L’Ardèche : 1er département de Rhône-Alpes en termes d’effectifs de chevaux de trait

L’élevage de chevaux de trait occupe une place toute particulière en l’Ardèche. C’est le premier département de Rhône-Alpes en termes d'effectifs de chevaux de trait avec près de 250 animaux ! « Le cheval de trait est devenu très porteur. Les juments et les poulains se vendaient très mal ces dernières années, mais la situation s’est améliorée aujourd’hui », indique Julien Rivière, président du syndicat des chevaux de trait en Ardèche. « Ici, on trouve essentiellement des chevaux de trait de race comtois réputés pour leur rusticité qui s’adaptent très bien au territoire, quelques ardennais qui ont plus de caractère mais sont plus exigeants en alimentation, puis un peu de mulassier poitevin et baudet du Poitou dont sont issues les plus jolies mules. » Chaque année, cette filière est mise en lumière à l’occasion de la traditionnelle Fête du cheval de trait organisée par le syndicat des chevaux de trait en Ardèche. Cette année, elle a été annulée en raison du contexte sanitaire.

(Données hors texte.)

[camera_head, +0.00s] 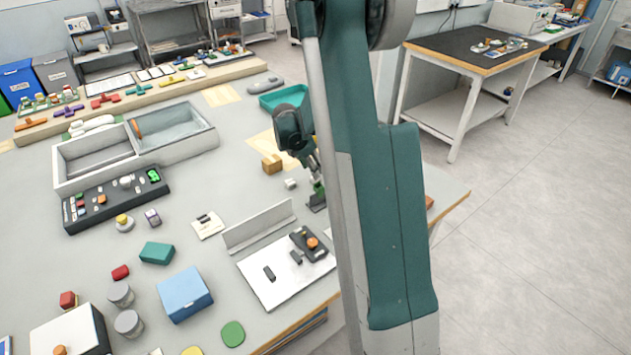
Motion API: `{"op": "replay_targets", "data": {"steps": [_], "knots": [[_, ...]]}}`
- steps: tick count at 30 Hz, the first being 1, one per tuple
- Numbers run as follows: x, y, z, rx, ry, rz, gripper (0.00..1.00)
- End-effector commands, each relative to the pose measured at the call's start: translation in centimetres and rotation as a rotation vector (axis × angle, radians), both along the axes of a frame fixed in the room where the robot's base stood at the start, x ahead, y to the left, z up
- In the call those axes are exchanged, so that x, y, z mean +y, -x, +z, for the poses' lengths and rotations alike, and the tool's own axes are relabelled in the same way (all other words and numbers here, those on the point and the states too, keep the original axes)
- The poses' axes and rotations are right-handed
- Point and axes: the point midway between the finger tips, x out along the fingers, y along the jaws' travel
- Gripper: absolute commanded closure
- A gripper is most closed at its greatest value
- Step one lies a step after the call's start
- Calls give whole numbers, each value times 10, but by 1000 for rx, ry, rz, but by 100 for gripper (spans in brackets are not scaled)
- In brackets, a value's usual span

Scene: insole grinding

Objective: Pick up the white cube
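A small white cube (290,184) sits on the grey table, in front of and a little right of a tan wooden block. My gripper (318,186) points down over the table just right of the cube, apart from it in the picture. My teal arm covers part of the gripper, and the fingers are too small to tell whether they are open or shut. A small dark object with a green part (318,200) is right below the gripper tip. I cannot tell whether they touch.
The tan block (272,164) is close behind the cube. A teal tray (283,97) lies farther back. A metal angle plate (258,226) and a white board (272,290) with dark parts are in front. A two-bay bin (190,150) stands left. Bare table lies left of the cube.

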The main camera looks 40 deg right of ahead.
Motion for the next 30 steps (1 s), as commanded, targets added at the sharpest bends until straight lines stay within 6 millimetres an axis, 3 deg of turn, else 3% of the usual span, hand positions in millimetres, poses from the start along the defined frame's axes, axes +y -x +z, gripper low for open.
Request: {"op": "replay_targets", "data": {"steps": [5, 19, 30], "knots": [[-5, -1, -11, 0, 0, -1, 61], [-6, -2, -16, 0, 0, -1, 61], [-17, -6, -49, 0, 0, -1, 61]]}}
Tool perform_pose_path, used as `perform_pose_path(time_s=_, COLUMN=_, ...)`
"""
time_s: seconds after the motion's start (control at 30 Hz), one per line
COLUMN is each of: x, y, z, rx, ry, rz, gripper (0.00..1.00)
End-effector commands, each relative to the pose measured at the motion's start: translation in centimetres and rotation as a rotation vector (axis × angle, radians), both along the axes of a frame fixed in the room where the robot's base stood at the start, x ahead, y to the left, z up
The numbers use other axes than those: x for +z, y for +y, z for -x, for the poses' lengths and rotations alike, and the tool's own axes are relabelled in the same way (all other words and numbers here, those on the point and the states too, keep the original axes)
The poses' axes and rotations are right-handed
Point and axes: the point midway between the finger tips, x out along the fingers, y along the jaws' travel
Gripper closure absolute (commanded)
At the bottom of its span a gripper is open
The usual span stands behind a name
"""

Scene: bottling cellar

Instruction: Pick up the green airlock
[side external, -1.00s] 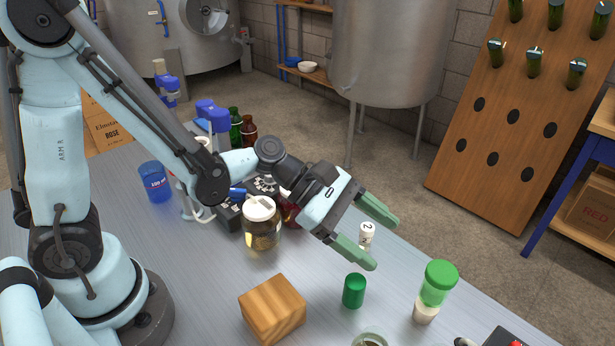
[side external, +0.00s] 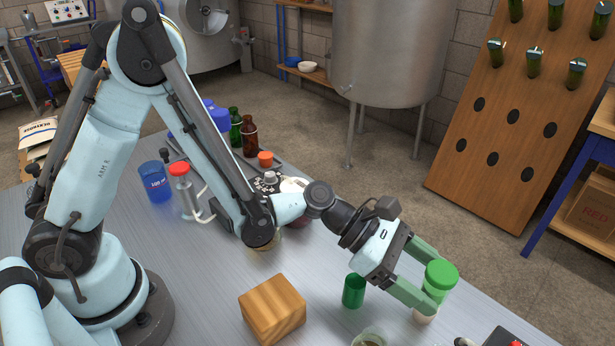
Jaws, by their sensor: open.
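The green airlock (side external: 440,276) stands upright near the right edge of the table, with a bright green cap, a green body and a pale base (side external: 424,318). My gripper (side external: 432,283) is open and reaches it from the left. One finger points at its far side near the cap, and the other passes in front of its lower body. The fingers straddle it in this view. I cannot tell whether either finger touches it.
A dark green cylinder (side external: 353,292) stands just left of the near finger. A wooden block (side external: 272,309) sits farther left. A glass rim (side external: 369,339) and a dark red-topped box (side external: 506,338) are at the front edge. Bottles (side external: 249,136) stand behind my arm.

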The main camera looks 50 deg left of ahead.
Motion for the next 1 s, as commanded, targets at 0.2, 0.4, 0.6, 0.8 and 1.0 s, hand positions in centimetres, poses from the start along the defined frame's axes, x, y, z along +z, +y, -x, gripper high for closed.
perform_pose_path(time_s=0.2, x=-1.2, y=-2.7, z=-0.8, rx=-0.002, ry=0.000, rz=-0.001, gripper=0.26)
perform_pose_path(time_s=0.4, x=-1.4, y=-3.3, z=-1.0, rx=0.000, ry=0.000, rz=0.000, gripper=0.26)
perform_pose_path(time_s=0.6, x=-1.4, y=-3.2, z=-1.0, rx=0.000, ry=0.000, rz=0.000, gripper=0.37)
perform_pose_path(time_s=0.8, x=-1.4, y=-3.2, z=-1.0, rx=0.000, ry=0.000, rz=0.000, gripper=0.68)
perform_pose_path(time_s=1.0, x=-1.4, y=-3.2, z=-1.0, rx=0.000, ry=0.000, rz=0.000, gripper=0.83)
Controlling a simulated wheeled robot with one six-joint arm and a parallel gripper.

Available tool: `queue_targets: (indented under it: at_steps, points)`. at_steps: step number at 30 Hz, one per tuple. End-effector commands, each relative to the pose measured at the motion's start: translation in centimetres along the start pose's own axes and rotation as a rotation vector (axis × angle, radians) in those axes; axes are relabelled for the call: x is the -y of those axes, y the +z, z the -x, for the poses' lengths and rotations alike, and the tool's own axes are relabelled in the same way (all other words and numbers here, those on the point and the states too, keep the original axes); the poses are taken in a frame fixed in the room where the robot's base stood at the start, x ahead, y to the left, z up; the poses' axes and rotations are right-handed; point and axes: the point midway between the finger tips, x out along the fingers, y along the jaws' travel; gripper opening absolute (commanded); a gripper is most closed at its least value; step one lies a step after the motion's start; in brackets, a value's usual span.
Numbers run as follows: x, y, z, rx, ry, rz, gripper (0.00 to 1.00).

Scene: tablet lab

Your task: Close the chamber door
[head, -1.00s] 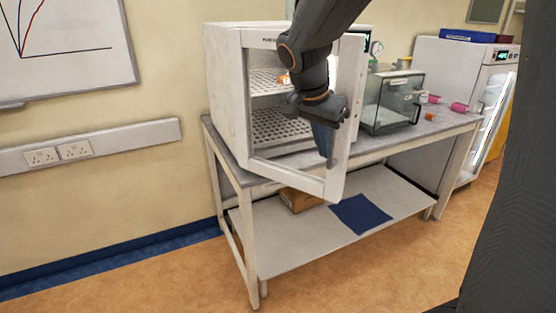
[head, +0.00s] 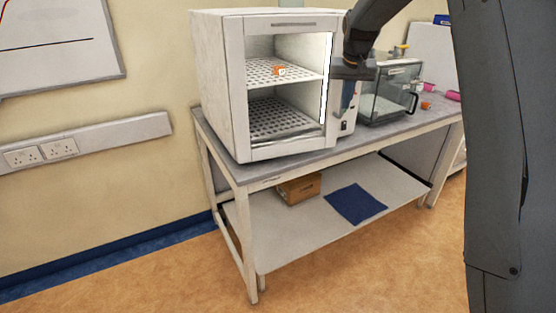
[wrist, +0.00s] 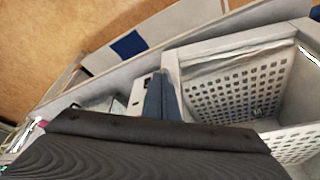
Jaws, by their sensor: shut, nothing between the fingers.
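The white chamber (head: 217,75) stands on the bench at the left. Its door, a white frame (head: 285,148) around a large window, looks flush with the chamber front in the head view; no gap shows, but part of its right edge lies behind my arm. Perforated shelves show through the window, with an orange item (head: 280,70) on the upper one. My gripper (head: 347,100) is shut and empty, pointing down at the door's right edge. In the wrist view my gripper (wrist: 161,92) is beside the door frame (wrist: 225,47); contact cannot be told.
The grey bench top (head: 215,140) carries a clear-walled box (head: 388,95) to the right of the chamber, with an orange piece (head: 426,105) and pink pieces (head: 453,95) beyond. A cardboard box (head: 300,188) and a blue mat (head: 356,203) lie on the lower shelf. The floor ahead is clear.

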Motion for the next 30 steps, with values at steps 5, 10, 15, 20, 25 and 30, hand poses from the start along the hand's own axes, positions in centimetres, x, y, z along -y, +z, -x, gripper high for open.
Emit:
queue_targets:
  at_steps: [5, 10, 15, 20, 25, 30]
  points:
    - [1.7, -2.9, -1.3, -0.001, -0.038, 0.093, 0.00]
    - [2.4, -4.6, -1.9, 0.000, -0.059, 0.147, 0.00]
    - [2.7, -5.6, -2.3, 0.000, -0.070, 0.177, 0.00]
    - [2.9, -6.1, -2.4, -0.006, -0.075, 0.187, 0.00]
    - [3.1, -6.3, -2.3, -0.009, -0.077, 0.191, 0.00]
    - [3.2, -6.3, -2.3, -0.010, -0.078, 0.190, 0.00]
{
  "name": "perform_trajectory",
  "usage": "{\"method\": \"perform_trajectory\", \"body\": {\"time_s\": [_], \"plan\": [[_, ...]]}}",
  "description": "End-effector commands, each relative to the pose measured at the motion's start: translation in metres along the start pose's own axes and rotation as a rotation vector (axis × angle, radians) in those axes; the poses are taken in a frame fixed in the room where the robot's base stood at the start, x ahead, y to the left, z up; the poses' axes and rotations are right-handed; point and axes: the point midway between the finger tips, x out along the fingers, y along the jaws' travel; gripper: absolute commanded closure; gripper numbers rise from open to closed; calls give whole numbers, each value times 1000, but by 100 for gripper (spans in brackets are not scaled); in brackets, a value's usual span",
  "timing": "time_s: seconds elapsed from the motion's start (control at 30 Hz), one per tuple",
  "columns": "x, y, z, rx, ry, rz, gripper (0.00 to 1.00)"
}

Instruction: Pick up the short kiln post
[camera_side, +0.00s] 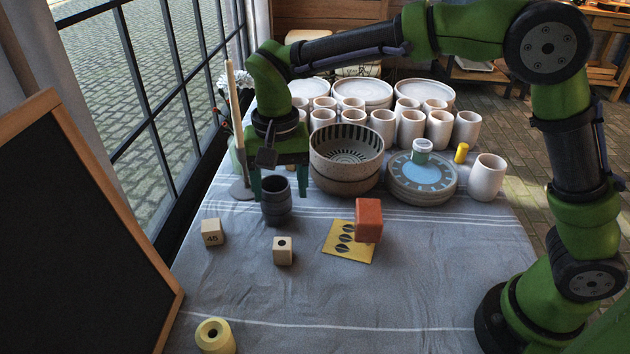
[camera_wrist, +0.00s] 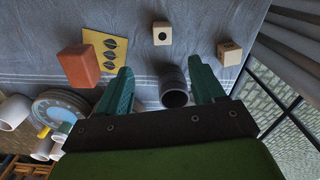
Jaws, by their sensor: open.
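Two small cream blocks lie on the cloth in front of my gripper; either could be the short kiln post, and I cannot tell for certain which. One block has a dark round hole (camera_side: 284,251) on its face and also shows in the wrist view (camera_wrist: 161,33). The other block, marked 45 (camera_side: 212,232), is to its left; it shows at the right in the wrist view (camera_wrist: 229,53). My gripper (camera_side: 278,190) is open and empty, pointing down behind both blocks at the dark grey cup (camera_side: 277,206). In the wrist view the cup shows between my fingers (camera_wrist: 160,64).
An orange-red block (camera_side: 369,220) stands on a yellow patterned card (camera_side: 338,250). A yellow holed cylinder (camera_side: 215,336) is at the front. Stacked bowls (camera_side: 346,158), plates (camera_side: 421,189) and several white cups fill the back. A candle holder (camera_side: 241,190) stands left. The front middle cloth is clear.

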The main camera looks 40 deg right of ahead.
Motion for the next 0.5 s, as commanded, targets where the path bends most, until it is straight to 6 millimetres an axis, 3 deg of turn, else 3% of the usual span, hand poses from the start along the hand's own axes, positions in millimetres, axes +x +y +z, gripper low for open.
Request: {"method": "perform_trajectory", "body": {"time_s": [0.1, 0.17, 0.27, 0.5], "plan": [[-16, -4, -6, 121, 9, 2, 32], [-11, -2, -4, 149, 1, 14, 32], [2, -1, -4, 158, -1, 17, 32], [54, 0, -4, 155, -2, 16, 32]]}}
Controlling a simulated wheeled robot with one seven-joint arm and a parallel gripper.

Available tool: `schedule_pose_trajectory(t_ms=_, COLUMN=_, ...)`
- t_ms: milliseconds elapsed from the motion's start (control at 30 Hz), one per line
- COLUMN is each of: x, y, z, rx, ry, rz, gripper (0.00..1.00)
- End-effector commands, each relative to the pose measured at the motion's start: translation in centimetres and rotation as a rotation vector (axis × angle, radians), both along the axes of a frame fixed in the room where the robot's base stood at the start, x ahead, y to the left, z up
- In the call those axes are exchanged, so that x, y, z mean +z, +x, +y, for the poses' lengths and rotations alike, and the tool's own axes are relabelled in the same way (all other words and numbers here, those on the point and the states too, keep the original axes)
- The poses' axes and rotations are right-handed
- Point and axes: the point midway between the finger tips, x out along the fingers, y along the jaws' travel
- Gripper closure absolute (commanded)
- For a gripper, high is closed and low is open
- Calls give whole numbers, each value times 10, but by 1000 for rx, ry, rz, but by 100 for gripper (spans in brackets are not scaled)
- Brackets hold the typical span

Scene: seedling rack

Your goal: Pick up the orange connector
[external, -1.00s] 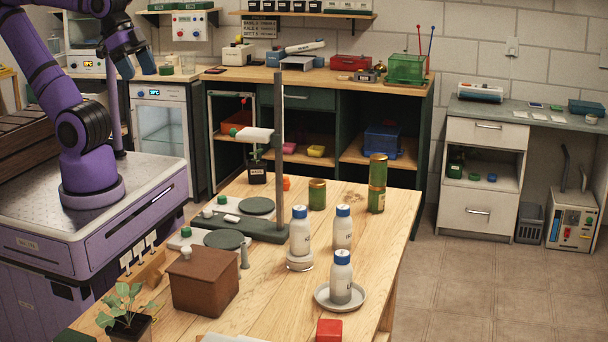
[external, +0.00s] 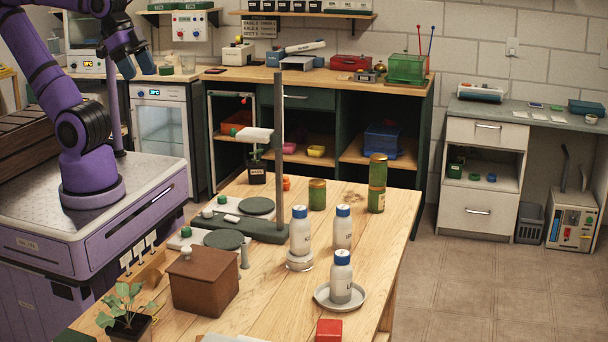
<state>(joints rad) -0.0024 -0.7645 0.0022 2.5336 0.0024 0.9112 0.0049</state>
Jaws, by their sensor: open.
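A small orange piece (external: 287,183), which looks like the orange connector, sits on the wooden table near its far edge. It stands between the post of the grey-green stand and a green jar; its exact shape is too small to tell. My gripper (external: 137,68) has blue fingers and is raised at the upper left. It is open and empty, well to the left of the orange piece and above it, far apart from it.
A tall stand (external: 279,130) rises just left of the orange piece. A green jar (external: 317,194), a taller green canister (external: 377,184) and white blue-capped bottles (external: 300,232) stand to the right. A brown box (external: 204,283) and seedling (external: 128,305) are nearer.

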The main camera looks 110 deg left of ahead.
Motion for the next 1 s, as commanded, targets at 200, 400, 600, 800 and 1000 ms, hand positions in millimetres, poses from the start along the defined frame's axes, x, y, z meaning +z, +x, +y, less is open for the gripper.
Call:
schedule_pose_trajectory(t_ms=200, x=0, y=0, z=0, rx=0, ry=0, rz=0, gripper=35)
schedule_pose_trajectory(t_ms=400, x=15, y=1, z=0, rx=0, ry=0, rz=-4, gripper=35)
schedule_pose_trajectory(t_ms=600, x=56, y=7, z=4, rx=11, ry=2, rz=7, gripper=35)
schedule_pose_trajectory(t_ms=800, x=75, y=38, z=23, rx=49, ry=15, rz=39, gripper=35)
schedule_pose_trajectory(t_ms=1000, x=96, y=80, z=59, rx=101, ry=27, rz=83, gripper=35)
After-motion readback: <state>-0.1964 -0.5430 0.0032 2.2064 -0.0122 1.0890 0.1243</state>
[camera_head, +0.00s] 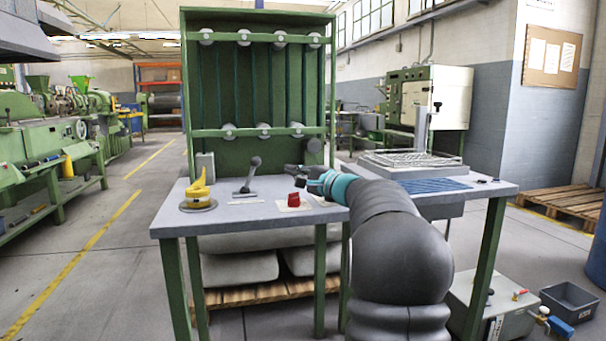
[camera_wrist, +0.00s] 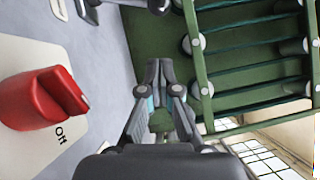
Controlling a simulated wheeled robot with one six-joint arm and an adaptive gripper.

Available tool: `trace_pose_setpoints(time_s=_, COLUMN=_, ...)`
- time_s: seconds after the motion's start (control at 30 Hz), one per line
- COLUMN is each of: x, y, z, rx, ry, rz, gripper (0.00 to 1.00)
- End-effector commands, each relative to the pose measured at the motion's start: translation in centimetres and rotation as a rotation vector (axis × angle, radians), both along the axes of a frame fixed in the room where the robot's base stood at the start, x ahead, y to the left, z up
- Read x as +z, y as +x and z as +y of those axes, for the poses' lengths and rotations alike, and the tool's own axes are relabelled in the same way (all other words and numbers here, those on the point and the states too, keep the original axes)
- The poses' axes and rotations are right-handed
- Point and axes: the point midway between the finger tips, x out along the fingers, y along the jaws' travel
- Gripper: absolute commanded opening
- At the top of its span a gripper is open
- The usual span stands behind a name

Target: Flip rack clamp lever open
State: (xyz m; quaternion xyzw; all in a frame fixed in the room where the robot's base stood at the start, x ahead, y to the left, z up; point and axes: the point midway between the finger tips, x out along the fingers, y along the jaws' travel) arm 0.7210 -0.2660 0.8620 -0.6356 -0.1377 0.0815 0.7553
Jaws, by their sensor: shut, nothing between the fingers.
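A lever (camera_head: 252,176) with a grey arm and dark round knob stands tilted up from a flat base on the bench, left of my gripper in the head view. In the wrist view its dark end (camera_wrist: 157,5) is cut by the top edge, ahead of my fingertips. My gripper (camera_head: 291,169) points left above the bench, apart from the lever. In the wrist view the fingers (camera_wrist: 160,66) are shut and empty. The green rack (camera_head: 330,90) stands upright behind the bench. Which lever is the rack clamp's is not marked legibly.
A red knob (camera_head: 293,199) on a white plate sits below my gripper; it also shows in the wrist view (camera_wrist: 42,97). A yellow-handled device (camera_head: 199,192) stands at the bench's left. A wire basket (camera_head: 410,160) lies right. The front of the bench (camera_head: 240,217) is clear.

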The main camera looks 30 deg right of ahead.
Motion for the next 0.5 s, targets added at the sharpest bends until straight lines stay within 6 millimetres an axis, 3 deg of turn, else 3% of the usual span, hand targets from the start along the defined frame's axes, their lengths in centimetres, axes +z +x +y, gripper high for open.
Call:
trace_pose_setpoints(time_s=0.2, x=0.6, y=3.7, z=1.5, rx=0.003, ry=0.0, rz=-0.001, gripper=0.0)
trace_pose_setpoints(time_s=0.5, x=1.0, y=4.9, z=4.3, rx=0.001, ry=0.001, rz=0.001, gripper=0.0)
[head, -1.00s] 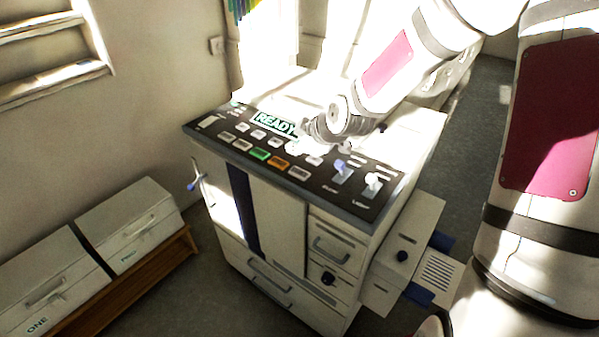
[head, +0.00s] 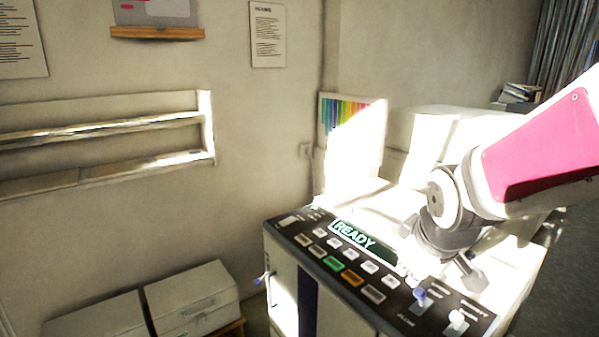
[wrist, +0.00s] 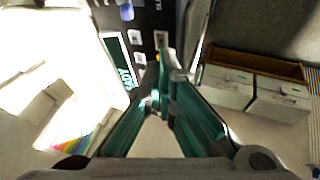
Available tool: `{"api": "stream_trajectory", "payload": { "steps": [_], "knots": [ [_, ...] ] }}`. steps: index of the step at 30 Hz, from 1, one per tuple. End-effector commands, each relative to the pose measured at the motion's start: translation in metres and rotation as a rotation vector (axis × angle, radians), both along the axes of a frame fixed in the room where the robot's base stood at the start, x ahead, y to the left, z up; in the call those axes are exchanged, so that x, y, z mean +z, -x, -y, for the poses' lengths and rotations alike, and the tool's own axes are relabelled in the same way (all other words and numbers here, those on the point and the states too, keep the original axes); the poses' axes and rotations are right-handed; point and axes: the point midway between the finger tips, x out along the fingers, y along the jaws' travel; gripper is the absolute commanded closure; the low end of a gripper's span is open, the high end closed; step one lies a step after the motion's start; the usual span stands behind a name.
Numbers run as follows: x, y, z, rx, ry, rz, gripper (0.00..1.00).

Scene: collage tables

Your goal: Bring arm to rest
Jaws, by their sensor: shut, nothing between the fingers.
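My arm (head: 535,155) reaches in from the right in the head view, with its magenta panel showing. My gripper (head: 470,272) hangs above the right part of the machine's black control panel (head: 322,262). In the wrist view the fingers of my gripper (wrist: 165,75) come together, shut and empty. The panel has a lit READY display (head: 355,236), a green button (head: 334,264) and an orange button (head: 352,278). I cannot tell how far the fingertips are from the panel.
A blue-topped lever (head: 420,296) and a white-topped lever (head: 457,318) stand at the panel's near right. White boxes (head: 192,296) sit on a low wooden shelf at the left. A wall shelf (head: 100,135) is behind. Strong sunlight washes out the machine's back.

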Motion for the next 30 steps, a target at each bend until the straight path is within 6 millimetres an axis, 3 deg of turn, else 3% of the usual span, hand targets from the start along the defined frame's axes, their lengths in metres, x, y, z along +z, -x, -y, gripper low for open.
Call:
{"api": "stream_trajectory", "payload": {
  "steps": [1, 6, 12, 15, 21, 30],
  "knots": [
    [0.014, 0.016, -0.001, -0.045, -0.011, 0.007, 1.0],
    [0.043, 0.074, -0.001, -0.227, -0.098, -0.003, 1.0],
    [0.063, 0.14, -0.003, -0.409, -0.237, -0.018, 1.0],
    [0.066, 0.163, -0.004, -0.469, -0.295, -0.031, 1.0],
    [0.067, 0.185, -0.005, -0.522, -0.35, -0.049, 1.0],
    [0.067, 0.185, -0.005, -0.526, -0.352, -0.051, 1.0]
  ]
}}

Néanmoins, diverses animations sur les chevaux de trait seront proposées lors du Salon de l’agriculture ardéchoise (voir en page 28).

Sport, tourisme et chevaux de selle !

Sport, tourisme et chevaux de selle !

La filière de chevaux de selle, quant à elle, se concentre sur des activités agritouristiques et sportives, avec la présence d’une cinquantaine d’écuries, de fermes et centres équestres. « C’est une activité très importante, particulièrement dans le sud de l’Ardèche, d’Aubenas jusqu’aux limites du Gard », indique Jacques Talagrand, président du syndicat des chevaux de selle dans le département. « On dénombre environ 600 chevaux et poneys. » Alors que les besoins de chevaux sont grandissants, tant pour répondre à la demande touristique que de loisirs, les éleveurs se font de plus en plus rares, ajoute Jacques Talagrand. « C’est un élevage de passion, le cheval est un animal fragile qui demande beaucoup d’attention, qu’il faut dresser pendant plusieurs années. » Parmi les chevaux de loisirs, on retrouve le plus souvent des chevaux de pays rustiques tel que des croisés Camargue et croisés Espagnol. Les chevaux de concours et de compétition sont, quant à eux, de races Pur-sang anglais et Selle français.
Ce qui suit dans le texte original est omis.